While it is a great gift to instantly capture and share images instantly, the constant presence of devices can also be a source of distraction and can prevent us from fully experiencing the moment. Hence, the coined phrase: the unplugged wedding.
What is an unplugged wedding?
An unplugged wedding is when the bride and groom request that guests refrain from taking photos and videos with their devices during the wedding ceremony--and sometimes the reception, as well. This includes--but is not limited to--smartphones, iPads, and digital cameras.
While it may initially seem off-putting and forward to make such a request, here are some reasons to consider an unplugged wedding Mass, and tips for making that request charitably.
Less distraction, better images
As a wedding photographer, there have been numerous times in my career when guests have obstructed an important image.
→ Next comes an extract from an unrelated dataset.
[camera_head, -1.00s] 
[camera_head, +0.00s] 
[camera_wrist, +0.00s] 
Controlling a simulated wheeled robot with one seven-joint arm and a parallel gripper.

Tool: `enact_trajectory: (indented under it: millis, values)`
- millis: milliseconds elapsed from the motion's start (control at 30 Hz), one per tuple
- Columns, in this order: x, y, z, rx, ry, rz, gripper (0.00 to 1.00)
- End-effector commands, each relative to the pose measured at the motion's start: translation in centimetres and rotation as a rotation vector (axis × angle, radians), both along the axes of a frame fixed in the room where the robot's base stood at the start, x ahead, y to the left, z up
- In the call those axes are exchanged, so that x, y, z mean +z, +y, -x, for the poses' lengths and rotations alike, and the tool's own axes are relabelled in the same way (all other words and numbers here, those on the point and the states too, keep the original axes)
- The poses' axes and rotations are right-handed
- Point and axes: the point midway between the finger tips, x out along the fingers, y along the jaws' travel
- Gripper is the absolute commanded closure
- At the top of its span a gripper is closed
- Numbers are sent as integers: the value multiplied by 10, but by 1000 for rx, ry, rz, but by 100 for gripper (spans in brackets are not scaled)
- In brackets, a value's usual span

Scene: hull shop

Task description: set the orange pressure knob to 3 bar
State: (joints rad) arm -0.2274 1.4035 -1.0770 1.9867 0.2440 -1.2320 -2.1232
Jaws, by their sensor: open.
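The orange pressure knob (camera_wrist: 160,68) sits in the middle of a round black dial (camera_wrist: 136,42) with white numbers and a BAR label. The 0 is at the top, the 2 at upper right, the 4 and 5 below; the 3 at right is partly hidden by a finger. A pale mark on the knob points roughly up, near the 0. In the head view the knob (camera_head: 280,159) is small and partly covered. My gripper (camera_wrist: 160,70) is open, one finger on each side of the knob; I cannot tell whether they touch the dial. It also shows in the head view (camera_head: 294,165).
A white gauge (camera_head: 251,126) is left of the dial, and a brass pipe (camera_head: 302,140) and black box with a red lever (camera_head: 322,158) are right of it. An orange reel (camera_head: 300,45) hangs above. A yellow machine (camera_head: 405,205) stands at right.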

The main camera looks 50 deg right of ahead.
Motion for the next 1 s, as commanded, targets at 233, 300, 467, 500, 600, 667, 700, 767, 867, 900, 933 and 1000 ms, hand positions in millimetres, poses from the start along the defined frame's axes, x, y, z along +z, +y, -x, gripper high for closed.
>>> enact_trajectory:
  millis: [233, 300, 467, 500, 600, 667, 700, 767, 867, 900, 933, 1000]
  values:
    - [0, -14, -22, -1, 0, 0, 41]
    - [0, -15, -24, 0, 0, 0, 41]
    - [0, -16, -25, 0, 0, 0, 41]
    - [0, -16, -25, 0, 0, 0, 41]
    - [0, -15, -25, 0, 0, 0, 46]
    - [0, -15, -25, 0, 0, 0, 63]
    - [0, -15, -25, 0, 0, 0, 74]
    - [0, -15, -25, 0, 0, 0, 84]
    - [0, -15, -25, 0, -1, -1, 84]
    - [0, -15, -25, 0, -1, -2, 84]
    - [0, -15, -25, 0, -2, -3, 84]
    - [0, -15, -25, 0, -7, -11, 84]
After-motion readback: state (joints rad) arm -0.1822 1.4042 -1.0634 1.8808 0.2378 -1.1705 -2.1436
Most guests like to snap a photo when the bride walks down the aisle, for instance, and during the exchange of vows, the kiss, and procession out of the church. I’ll never forget the wedding I shot where right as the bride’s father shook hands with the groom after walking his daughter down the aisle, a wedding guest got up from her seat and stepped directly across me in order to grab a shot with her cellphone.
The exchange itself between the groom and the father, as the bride looked on with a smile, was beautiful. The image, however, now has a very obvious fourth person--and her cellphone--in the frame. For me as a photographer, it was disheartening. At the end of the day, your photographer only wants to give you and your spouse the very best photos, ones you can cherish for the rest of your days.
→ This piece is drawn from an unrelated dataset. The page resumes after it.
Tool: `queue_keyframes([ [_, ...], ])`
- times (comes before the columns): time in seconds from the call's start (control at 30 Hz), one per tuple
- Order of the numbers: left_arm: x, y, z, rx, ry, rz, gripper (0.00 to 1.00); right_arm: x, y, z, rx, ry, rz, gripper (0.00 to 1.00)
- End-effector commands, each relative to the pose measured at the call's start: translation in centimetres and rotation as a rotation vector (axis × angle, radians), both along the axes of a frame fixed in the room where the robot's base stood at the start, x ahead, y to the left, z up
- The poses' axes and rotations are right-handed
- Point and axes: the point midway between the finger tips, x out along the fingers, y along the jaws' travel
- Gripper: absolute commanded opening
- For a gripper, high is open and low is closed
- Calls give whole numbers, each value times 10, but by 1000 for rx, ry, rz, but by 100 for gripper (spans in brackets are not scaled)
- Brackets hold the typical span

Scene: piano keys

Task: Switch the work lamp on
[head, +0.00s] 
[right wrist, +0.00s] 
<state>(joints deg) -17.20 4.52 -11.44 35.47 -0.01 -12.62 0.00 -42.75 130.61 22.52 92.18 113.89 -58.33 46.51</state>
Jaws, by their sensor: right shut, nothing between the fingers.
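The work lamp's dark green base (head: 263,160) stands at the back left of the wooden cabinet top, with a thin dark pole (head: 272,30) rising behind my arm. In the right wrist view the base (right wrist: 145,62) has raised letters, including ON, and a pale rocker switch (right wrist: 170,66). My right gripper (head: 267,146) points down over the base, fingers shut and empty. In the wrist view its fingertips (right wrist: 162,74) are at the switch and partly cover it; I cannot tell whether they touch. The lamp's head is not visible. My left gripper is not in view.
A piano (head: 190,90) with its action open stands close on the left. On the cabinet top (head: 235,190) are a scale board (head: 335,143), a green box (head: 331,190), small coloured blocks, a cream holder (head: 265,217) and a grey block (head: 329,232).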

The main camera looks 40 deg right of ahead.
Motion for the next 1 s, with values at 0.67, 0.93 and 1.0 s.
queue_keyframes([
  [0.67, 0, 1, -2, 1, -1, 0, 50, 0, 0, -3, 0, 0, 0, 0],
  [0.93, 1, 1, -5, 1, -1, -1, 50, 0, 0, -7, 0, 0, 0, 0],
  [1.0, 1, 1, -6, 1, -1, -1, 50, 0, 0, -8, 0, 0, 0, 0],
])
So, although Uncle iPhone or Aunt Samsung Galaxy mean well with their desire to take a few photos, requesting an unplugged wedding is a good option if you don’t want them and their devices to make it into the sidelines of your album images.
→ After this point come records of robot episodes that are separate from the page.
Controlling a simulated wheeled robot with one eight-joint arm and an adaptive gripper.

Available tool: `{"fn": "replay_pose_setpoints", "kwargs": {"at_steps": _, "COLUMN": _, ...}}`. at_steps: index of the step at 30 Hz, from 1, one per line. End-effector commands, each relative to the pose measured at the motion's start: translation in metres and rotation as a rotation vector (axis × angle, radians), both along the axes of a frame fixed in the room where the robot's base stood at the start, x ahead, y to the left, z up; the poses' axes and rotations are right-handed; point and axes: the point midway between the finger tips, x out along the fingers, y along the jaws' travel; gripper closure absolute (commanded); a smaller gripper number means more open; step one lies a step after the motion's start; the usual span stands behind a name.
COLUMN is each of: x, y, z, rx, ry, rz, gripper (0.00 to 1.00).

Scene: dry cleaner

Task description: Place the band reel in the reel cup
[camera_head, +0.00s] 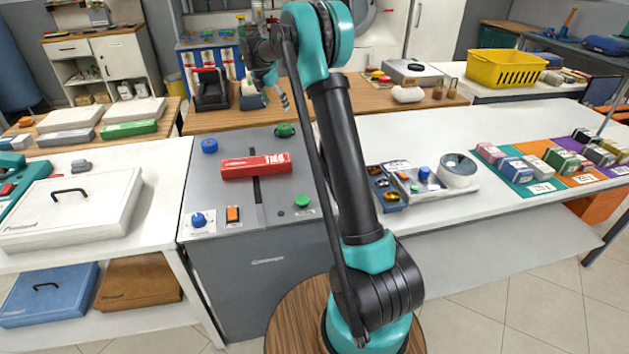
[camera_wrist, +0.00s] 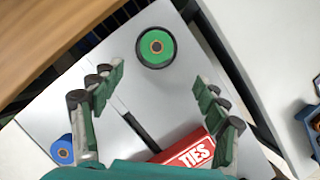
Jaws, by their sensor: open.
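A round green reel (camera_head: 285,130) with a dark rim stands at the back of the grey machine top. In the wrist view the green reel (camera_wrist: 168,36) faces up, with a brass-coloured centre, ahead of and between my fingers. A blue reel-like piece (camera_head: 209,146) stands at the machine's back left; it also shows in the wrist view (camera_wrist: 62,151). I cannot tell for certain which is the band reel. A round white cup (camera_head: 458,180) right of my arm may be the reel cup. My gripper (camera_head: 277,92) is open and empty, above the machine's back edge; its fingers (camera_wrist: 159,76) are spread.
A red TIES box (camera_head: 255,166) lies across the slot on the machine top (camera_head: 225,195). A blue knob (camera_head: 198,219) and green button (camera_head: 302,201) sit near its front. A small-parts tray (camera_head: 408,182) adjoins the white cup. The white counter behind it has free room.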

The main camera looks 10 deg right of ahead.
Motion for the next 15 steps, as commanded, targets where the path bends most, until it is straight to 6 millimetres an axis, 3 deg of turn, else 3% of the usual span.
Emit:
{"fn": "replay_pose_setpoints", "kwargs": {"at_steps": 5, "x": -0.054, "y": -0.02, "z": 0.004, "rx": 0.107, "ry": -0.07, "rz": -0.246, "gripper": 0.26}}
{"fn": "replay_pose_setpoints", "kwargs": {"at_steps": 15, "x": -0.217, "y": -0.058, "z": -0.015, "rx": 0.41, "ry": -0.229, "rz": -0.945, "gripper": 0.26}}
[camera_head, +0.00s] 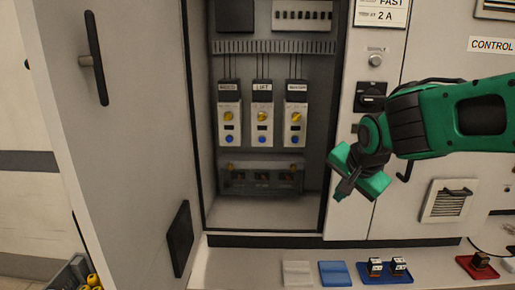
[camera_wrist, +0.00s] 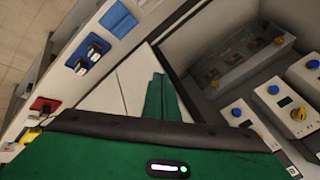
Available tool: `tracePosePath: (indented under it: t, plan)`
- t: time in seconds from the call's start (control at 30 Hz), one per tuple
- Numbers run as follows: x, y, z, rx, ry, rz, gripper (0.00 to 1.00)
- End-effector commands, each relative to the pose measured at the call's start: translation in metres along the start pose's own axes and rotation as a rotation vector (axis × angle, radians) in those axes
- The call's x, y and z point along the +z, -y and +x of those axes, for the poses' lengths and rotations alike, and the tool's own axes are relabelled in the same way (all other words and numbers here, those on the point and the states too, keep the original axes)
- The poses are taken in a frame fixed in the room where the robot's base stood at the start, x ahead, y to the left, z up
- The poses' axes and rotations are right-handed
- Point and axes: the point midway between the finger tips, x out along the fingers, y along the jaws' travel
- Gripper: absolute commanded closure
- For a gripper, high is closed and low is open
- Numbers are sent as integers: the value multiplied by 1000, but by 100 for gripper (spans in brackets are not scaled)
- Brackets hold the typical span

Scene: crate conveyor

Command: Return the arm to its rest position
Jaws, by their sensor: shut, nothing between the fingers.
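My green arm reaches in from the right in the head view, in front of the control cabinet (camera_head: 432,225). My gripper (camera_head: 340,194) hangs at its end, just right of the open cabinet bay, pointing down and left. It is shut and holds nothing. In the wrist view its green fingers (camera_wrist: 160,98) lie close together in front of a pale panel. The gripper appears apart from the cabinet, though the exact gap cannot be told.
The open cabinet door (camera_head: 130,130) stands at the left. Inside are three drive units (camera_head: 262,125) and a terminal block (camera_head: 261,180).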

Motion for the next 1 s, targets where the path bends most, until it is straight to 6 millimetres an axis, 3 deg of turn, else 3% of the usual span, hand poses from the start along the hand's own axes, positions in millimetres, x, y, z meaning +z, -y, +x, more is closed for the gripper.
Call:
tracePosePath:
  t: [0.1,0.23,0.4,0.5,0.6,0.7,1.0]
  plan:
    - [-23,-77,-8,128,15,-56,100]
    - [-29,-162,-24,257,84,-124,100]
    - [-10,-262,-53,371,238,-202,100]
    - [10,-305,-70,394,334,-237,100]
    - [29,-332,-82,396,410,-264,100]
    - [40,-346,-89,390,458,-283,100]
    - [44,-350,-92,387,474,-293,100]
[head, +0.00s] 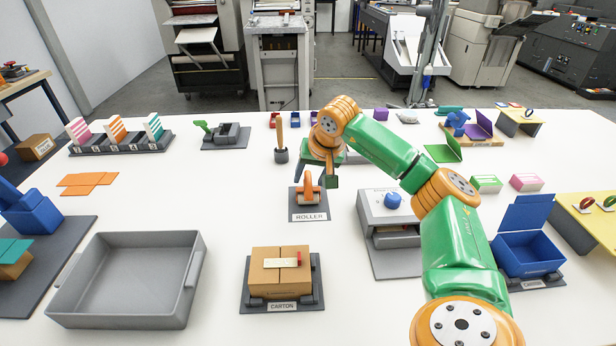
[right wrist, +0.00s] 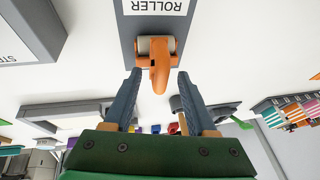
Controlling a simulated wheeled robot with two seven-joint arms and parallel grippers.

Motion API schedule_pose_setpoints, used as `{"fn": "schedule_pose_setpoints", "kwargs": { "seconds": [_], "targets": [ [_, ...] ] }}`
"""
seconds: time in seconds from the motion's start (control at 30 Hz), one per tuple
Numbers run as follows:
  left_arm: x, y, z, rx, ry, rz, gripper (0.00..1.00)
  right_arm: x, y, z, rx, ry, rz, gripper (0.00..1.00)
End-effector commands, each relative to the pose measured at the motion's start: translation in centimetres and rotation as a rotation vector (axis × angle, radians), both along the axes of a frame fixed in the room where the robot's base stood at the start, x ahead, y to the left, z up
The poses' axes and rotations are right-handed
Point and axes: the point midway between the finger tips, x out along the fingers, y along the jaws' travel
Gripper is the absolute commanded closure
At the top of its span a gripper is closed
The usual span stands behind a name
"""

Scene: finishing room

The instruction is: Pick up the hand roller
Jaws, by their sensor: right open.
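The hand roller (head: 308,190) has an orange handle and a pale roller head. It rests on a grey plate (head: 309,209) labelled ROLLER in the middle of the table. My right gripper (head: 317,180) is open and pointing down just behind and above it. In the right wrist view the orange handle (right wrist: 159,72) shows between the two fingertips of my right gripper (right wrist: 159,78), with a gap on each side. I cannot tell whether the fingers are level with the handle. My left gripper is not in view.
A carton (head: 280,268) on a stand is in front of the roller, and a grey tray (head: 125,310) is front left. A grey machine (head: 382,208) stands close to the right. A wooden-handled tool (head: 280,140) stands behind left.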

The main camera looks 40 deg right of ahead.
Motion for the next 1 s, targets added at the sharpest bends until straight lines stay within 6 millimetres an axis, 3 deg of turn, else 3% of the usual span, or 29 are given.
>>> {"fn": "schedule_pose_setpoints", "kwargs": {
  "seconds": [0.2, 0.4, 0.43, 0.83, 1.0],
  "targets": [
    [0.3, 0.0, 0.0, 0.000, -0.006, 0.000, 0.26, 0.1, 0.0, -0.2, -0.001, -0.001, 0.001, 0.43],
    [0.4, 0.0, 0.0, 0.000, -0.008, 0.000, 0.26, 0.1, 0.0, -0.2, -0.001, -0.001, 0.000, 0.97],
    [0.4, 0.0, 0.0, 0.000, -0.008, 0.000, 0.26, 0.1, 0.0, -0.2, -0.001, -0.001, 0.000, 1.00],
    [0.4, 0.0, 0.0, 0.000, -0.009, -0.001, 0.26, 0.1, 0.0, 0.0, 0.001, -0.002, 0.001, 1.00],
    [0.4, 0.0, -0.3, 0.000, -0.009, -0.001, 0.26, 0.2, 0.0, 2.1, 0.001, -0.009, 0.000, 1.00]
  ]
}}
Getting the most from your investment
Part of hiring a wedding photographer is trusting he or she will do the job well. Your photographer is working as a professional, and you are putting forth a good investment to ensure they will capture all of the important moments of your day. Depending on your photographer’s contract, there may also be a section stating there must be no other photographers at the wedding.
If you happen to be doing a live stream of your wedding Mass for a family member or loved one who cannot be physically present, be sure to let your pastor, photographer, and videographer know.
Mass is a time for worship
Our Catholic faith considers the Mass to be the highest form of prayer. If non-Catholic guests are attending, it’s a perfect opportunity for them to experience the beauty of the Mass and to learn more about the faith. By being present at Mass, we directly encounter Jesus Christ in his Real Presence, in the Most Holy Eucharist. The Eucharist is the source and summit of our Christian life (CCC 1324).
So, with all the angels and Saints, we are worshipping God in a very tangible way at Mass alongside the bride and groom. With an unplugged wedding, we not only give the couple our attention. More importantly, we’re better able to give God our full attention through our worship.
How to request an unplugged wedding?
If you and your fiancé opt for an unplugged wedding, it’s helpful to give your guests a heads up .
Spoken Bride vendor and calligrapher Sarah Erikson of Sarah Ann Design shared this simple note in her wedding program:
"To preserve the spirit of worship, please refrain from all cell phone use (including photography) while inside the church.”
Other ways to communicate your expectations are asking the priest or a loved one to make an announcement before Mass, displaying an attractive hand-lettered sign before the church entrance, or sharing the information on your wedding website and in your Mass programs.
What are your thoughts on having a unplugged wedding?